En 1835, Haji Mirza Aqasi devient Premier ministre. Originaire de Géorgie, il avait été le tuteur de Muhammad 'Ali Mirza, (le futur roi Muhammad Shah), en Azerbaïdjan. Grâce à sa position de sadr-i a'zam et au cumul d'un grand nombre de postes gouvernementaux et de responsabilités, il parvient à concentrer une partie du pouvoir. Cette situation entraîne la détérioration économique et politique du pays. Il devient rapidement impopulaire et à la mort du roi Muhammad Shah, en 1848, il doit, par crainte de représailles, se réfugier en Russie puis à Karbala.

"Comme il [Muhammad Shah] avait un grand besoin d'affection et qu'il ne trouvait guère de sentiments de ce genre dans sa famille, (…), il avait concentré toutes ses affections sur le vieux mollah, son précepteur.
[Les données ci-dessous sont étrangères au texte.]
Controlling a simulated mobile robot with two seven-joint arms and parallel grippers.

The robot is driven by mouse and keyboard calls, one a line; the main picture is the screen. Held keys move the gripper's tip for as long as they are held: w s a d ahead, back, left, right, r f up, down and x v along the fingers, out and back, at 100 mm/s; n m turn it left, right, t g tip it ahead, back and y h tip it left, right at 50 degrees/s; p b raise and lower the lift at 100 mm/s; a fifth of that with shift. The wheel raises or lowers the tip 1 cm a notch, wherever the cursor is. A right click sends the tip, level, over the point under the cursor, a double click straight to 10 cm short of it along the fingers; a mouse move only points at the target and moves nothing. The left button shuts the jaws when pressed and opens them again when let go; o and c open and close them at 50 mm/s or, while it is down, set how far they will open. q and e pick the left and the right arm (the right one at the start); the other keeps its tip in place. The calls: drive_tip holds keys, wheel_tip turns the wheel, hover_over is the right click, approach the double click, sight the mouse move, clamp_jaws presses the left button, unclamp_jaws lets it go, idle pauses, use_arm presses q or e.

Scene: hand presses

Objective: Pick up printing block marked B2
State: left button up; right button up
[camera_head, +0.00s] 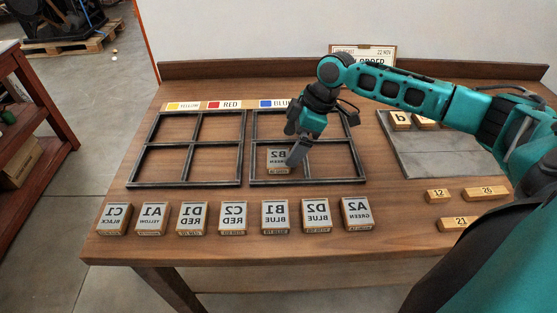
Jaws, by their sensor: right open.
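The printing block marked B2 (278,158), with mirrored lettering and the word GREEN, lies in the front left compartment of the right black frame (307,182). My right gripper (296,156) reaches down at the block's right edge. It is open. One finger shows beside the block; whether it touches the block I cannot tell. The rest of the gripper is partly hidden by its own wrist. My left gripper is not in view.
A row of blocks, from C1 (114,217) to A2 (356,213), stands along the front of the table. The left black frame (185,184) is empty. A grey tray (440,160) holds letter blocks at the right. Number blocks (486,193) lie in front of it.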

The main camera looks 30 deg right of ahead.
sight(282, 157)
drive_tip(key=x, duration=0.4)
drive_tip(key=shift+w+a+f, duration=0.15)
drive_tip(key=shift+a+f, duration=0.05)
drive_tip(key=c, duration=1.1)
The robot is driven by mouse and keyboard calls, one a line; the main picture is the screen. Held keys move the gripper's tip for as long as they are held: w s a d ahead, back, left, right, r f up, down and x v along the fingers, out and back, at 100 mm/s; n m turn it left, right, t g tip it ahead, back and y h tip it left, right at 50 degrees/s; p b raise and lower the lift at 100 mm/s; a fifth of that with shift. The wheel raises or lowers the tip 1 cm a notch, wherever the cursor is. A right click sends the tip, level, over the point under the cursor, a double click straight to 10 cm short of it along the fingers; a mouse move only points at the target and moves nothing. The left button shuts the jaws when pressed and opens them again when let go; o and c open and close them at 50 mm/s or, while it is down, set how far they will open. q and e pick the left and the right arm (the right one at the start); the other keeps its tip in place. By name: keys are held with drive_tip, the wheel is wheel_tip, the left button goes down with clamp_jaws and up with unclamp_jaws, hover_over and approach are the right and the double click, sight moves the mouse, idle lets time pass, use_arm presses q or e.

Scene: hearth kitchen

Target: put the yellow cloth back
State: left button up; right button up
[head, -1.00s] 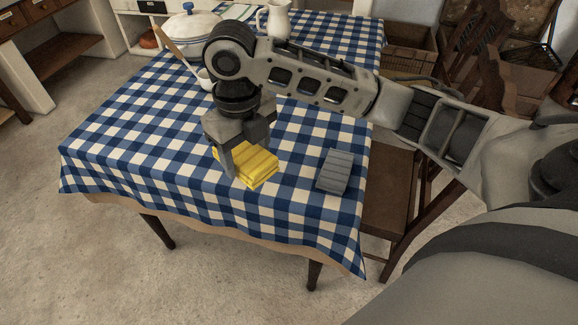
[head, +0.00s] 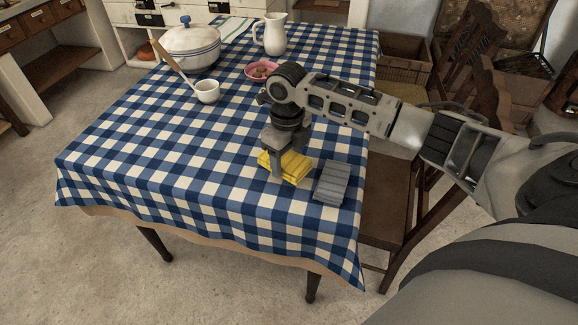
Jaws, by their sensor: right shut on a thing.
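The yellow cloth (head: 294,168) is a folded, ribbed bundle near the front right of the checkered table. My right gripper (head: 285,172) is over it, pointing down, shut on the cloth with a finger at its near side. The gripper hides part of the cloth's top, and I cannot tell whether the cloth touches the table. A folded grey-blue cloth (head: 332,182) lies just to its right. My left gripper is not in view.
The blue-and-white tablecloth (head: 150,165) is clear at the front left. A wooden chair (head: 395,190) is at the right edge.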

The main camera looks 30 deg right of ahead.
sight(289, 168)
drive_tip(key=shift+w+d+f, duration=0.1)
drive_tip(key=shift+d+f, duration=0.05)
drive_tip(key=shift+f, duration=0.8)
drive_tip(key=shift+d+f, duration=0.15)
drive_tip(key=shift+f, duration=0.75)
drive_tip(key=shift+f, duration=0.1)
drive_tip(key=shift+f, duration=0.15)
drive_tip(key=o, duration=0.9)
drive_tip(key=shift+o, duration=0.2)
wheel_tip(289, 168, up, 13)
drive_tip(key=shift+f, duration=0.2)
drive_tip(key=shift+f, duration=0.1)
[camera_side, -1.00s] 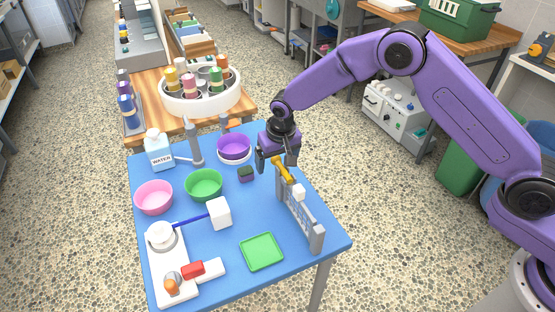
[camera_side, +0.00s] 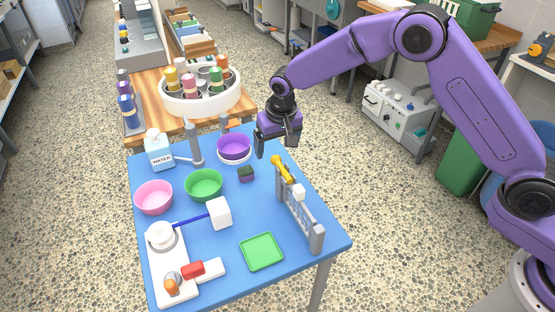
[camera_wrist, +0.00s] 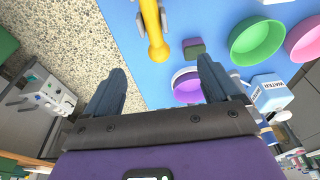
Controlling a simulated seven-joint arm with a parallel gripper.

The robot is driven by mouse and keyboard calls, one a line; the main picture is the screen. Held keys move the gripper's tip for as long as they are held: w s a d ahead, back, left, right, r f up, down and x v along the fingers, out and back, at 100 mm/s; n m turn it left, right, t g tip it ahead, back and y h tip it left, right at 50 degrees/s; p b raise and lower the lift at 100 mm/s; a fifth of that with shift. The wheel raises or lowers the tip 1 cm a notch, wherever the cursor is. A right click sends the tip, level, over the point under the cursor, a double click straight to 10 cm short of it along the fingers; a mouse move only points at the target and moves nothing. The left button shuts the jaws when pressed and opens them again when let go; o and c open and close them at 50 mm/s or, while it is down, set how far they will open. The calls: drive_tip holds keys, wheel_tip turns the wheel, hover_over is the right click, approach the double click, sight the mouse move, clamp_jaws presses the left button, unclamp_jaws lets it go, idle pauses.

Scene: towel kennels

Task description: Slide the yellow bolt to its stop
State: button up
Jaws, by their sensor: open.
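The yellow bolt (camera_side: 282,168) sits at the far end of the top of a small grey gate (camera_side: 303,219) near the right edge of the blue table. In the wrist view the bolt (camera_wrist: 153,30) shows as a yellow rod with a round knob, ahead of and between my fingers. A white block (camera_side: 298,192) sits on the gate just nearer than the bolt. My gripper (camera_side: 276,150) is open and empty, above and just beyond the bolt's far end, not touching it. Its two dark fingers (camera_wrist: 160,85) are spread wide.
A dark green-topped block (camera_side: 246,174), purple bowl (camera_side: 234,147), green bowl (camera_side: 204,184) and pink bowl (camera_side: 154,197) stand left of the gate. A water carton (camera_side: 158,150) is at the back left.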

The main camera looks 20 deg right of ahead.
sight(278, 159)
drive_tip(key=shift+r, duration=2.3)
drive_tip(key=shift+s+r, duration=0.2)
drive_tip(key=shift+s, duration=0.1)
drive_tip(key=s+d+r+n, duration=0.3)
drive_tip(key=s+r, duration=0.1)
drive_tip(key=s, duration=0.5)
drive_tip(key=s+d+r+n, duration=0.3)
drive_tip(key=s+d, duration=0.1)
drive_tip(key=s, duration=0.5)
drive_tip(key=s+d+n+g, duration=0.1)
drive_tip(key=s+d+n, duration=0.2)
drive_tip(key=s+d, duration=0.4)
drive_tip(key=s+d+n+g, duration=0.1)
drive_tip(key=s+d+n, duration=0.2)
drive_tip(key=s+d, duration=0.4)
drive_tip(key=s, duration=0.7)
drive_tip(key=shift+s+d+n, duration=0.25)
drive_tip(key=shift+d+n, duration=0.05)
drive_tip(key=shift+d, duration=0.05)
Il en avait fait son unique ami, son confident, puis son premier et tout puissant ministre (…) Dans tous les cas, il [Haji Mirza Aqasi] professait les mêmes principes généraux que le roi, et les lui avait de bonne foi inculqués. Mais cela ne l'empêchait pas de bouffonner. La bouffonnerie était le système, la règle, l'habitude de sa conduite et de sa vie." [16]

A son accession au trône en 1848, Nasiri'd-Din Shah désigne Mirza Taqi Khan au poste de Premier ministre. Ce dernier était en 1843, gouverneur adjoint de l'Azerbaïdjan. Il profite de la jeunesse du Shah et de son inexpérience, le Shah a dix-sept ans à son intronisation. Mirza Taqi Khan profite de cette situation pour accaparer le pouvoir. La sévérité de sa politique suscite la réprobation de la population et des princes qâjârs. C'est en effet sous son ministère que de nombreuses répressions sont perpétrées contre les babis, et c'est lui qui ordonne l'exécution du Bab (II). Cette désapprobation se transforme en opposition et en 1851, Mirza Taqi Khan est renversé et assassiné par ses ennemis politiques. Cependant, pour la majeure partie des historiens, il est considéré comme un grand réformateur et l'un des fondateurs de l'Iran moderne. Pourtant, les Européens résidents ou de passage à Téhéran ne rapportent pas une image très enthousiaste de cet homme.
Ferrier agent diplomatique en Perse, en témoigne dans cet extrait d'article : "Depuis 1848, le trône des Kadjar est occupé par un jeune prince ne manquant pas de bonnes intentions, mais complètement dirigé par son premier ministre, l'émir atâbek [17] Mirza tarî Kân (Taghi Khan), dont la folle vanité et l'ambition ont encore augmenté le désordre et l'anarchie dans lesquels ce malheureux pays se débat depuis tant d'années." [18]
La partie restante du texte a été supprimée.